TO BE DONE: Copy the data precisely, character for character, and leave out every picture.
--- BEGIN ---
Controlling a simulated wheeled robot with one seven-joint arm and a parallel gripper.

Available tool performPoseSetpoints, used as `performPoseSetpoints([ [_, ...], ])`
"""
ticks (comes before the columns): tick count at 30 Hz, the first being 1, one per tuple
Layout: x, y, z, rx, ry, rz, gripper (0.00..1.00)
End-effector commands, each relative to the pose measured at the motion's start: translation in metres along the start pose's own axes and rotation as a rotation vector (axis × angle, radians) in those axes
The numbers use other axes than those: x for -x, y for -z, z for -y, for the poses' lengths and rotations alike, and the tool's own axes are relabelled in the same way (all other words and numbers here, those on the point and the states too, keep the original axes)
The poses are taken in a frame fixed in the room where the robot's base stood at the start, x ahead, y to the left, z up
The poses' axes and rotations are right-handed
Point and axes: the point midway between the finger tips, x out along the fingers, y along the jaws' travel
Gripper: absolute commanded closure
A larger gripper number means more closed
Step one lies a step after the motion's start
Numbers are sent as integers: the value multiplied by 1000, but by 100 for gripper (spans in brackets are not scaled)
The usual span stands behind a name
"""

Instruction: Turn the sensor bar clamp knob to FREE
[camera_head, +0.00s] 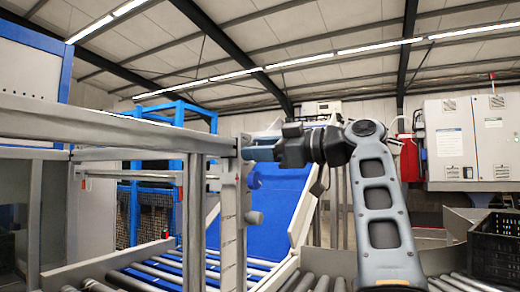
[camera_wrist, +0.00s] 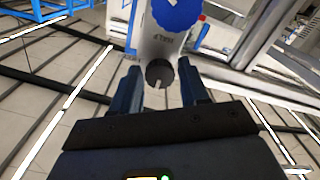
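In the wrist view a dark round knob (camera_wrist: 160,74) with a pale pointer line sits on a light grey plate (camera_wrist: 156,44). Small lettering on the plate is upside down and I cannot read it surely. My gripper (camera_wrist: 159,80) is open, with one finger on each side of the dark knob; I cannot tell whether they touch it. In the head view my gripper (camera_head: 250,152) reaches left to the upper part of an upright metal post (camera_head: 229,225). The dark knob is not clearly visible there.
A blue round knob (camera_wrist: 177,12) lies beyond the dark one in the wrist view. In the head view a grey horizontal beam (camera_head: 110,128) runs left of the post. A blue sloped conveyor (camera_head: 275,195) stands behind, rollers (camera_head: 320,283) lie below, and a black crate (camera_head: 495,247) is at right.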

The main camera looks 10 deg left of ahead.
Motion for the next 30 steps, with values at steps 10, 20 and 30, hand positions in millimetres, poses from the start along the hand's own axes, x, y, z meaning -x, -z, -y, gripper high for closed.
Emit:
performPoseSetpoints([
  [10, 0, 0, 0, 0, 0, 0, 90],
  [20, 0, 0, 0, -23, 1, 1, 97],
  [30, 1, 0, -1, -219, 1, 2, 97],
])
--- END ---
OUTPUT:
Controlling a simulated wheeled robot with one seven-joint arm and a parallel gripper.

Available tool performPoseSetpoints, used as `performPoseSetpoints([ [_, ...], ])`
"""
ticks (comes before the columns): tick count at 30 Hz, the first being 1, one per tuple
Layout: x, y, z, rx, ry, rz, gripper (0.00..1.00)
End-effector commands, each relative to the pose measured at the motion's start: translation in metres along the start pose's own axes and rotation as a rotation vector (axis × angle, radians) in those axes
The numbers use other axes than those: x for -x, y for -z, z for -y, for the poses' lengths and rotations alike, and the tool's own axes are relabelled in the same way (all other words and numbers here, those on the point and the states too, keep the original axes)
The poses are taken in a frame fixed in the room where the robot's base stood at the start, x ahead, y to the left, z up
The poses' axes and rotations are right-handed
Point and axes: the point midway between the finger tips, x out along the fingers, y along the jaws' travel
Gripper: absolute commanded closure
A larger gripper number means more closed
Step one lies a step after the motion's start
Numbers are sent as integers: the value multiplied by 1000, but by 100 for gripper (spans in brackets are not scaled)
The usual span stands behind a name
"""

Instruction: Turn the sensor bar clamp knob to FREE
[camera_head, +0.00s] 
[camera_wrist, +0.00s] 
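In the wrist view a dark round knob (camera_wrist: 160,74) with a pale pointer line sits on a light grey plate (camera_wrist: 156,44). Small lettering on the plate is upside down and I cannot read it surely. My gripper (camera_wrist: 159,80) is open, with one finger on each side of the dark knob; I cannot tell whether they touch it. In the head view my gripper (camera_head: 250,152) reaches left to the upper part of an upright metal post (camera_head: 229,225). The dark knob is not clearly visible there.
A blue round knob (camera_wrist: 177,12) lies beyond the dark one in the wrist view. In the head view a grey horizontal beam (camera_head: 110,128) runs left of the post. A blue sloped conveyor (camera_head: 275,195) stands behind, rollers (camera_head: 320,283) lie below, and a black crate (camera_head: 495,247) is at right.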

The main camera looks 10 deg left of ahead.
Motion for the next 30 steps, with values at steps 10, 20 and 30, hand positions in millimetres, poses from the start along the hand's own axes, x, y, z meaning -x, -z, -y, gripper high for closed.
Emit:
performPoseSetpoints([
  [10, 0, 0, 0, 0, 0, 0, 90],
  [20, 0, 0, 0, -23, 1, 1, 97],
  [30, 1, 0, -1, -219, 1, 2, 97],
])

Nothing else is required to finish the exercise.